IBP e Abrace veem obrigações excessivas à migração do consumidor do mercado cativo para o mercado livre, enquanto Abegás teme o risco de “práticas predatórias”

Enquanto produtores e grandes consumidores industriais de gás veem o caminho da migração do mercado cativo para o mercado livre minado por dispositivos burocráticos, as distribuidoras estaduais temem que “regulações oportunistas” abalem os alicerces do “condomínio” dos consumidores cativos.

De um lado, IBP e Abrace avaliam que as regulações estaduais para o mercado livre são, em muitos casos, mais severas do que àquelas do mercado cativo. De outro, a Abegás afirma que não é possível falar em mercado livre enquanto houver um agente dominante – diga-se, a Petrobras – dando as cartas.

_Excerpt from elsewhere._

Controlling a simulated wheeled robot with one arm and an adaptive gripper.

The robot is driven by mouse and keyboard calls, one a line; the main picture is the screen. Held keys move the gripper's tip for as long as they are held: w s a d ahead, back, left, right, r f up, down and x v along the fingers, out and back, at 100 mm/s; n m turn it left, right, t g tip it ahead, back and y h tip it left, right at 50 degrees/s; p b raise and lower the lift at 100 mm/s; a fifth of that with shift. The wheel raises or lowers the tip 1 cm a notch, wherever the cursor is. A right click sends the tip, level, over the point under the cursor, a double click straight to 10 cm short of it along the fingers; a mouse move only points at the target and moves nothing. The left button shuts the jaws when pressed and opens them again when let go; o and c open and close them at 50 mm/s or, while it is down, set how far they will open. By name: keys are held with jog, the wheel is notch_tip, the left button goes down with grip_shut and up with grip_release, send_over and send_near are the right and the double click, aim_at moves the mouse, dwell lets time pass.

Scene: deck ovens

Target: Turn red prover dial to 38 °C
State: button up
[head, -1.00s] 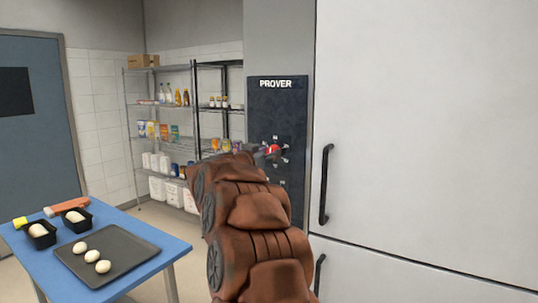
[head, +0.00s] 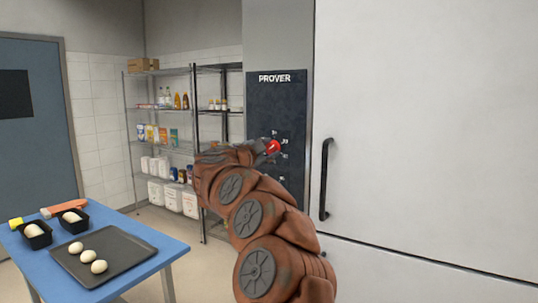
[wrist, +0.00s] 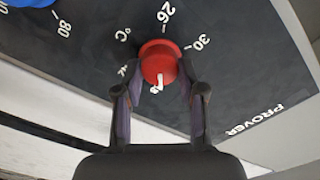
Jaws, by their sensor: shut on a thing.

O conflito não trata apenas de uma questão econômica, mas sobretudo conceitual, enraizada na letra da lei, onde nem mesmo o novo marco legal do gás parece equacionar. Afinal, nos serviços de gás canalizado a prerrogativa é dos estados, mas a comercialização da molécula está submetida à regulação federal.

Até aí, parece não haver dúvidas. Mas, no que se segue, a coisa pode complicar. Enquanto uns defendem que as amarras estaduais em relação à figura do comercializador invadem a competência federal, outros interpretam que a União está avançando sobre prerrogativas dos estados.

O gerente de Gás Natural da Abrace, Adrianno Lorenzon, alega que os estados estão criando mais dificuldades do que facilidades sob pretexto de estarem protegendo seus mercados cativos, suas distribuidoras. O mercado livre, portanto, não seria nada livre, já que uma série de medidas estão sendo adotadas para sabotá-lo, onerando o custo final para desincentivar a migração.

Para tal, afirma Lorenzon, os estados exigem uma série de requisitos para cadastrar um comercializador interessado em atuar no mercado livre, mas o mesmo não ocorre quando interessa à distribuidora estadual adquirir a molécula deste agente. “A ANP tem uma certa culpa nisso, pois está permitindo que os estados avancem em prerrogativas que não lhes competem. A comercialização é regulada em âmbito federal”, alerta.

Dificulta ainda o fato de não haver harmonização das regulações estaduais. Por vezes, os traders são obrigados a abrir filiais para atuar em determinados estados, como em São Paulo. Nessa mesma unidade da federação, garante o executivo, há imposição de cláusulas nos contratos firmados no mercado livre.

Conflitos operacionais (e constitucionais)

Nos termos da Nova Lei do Gás, o consumidor livre é aquele que, sob a legislação estadual, tem a opção de adquirir o gás de qualquer agente comercializador autorizado pela ANP. Mas o que acontece, por exemplo, se esse consumidor está inadimplente com o comercializador e adimplente com a distribuidora?

A indagação é do gerente de Mercado e Estratégias da Abegás, Marcelo Mendonça. Para o executivo, cria-se um conflito operacional para a distribuidora quando um grande consumidor, conectado ao seu sistema, tem o seu fornecimento cortado pelo comercializador por falta de pagamento.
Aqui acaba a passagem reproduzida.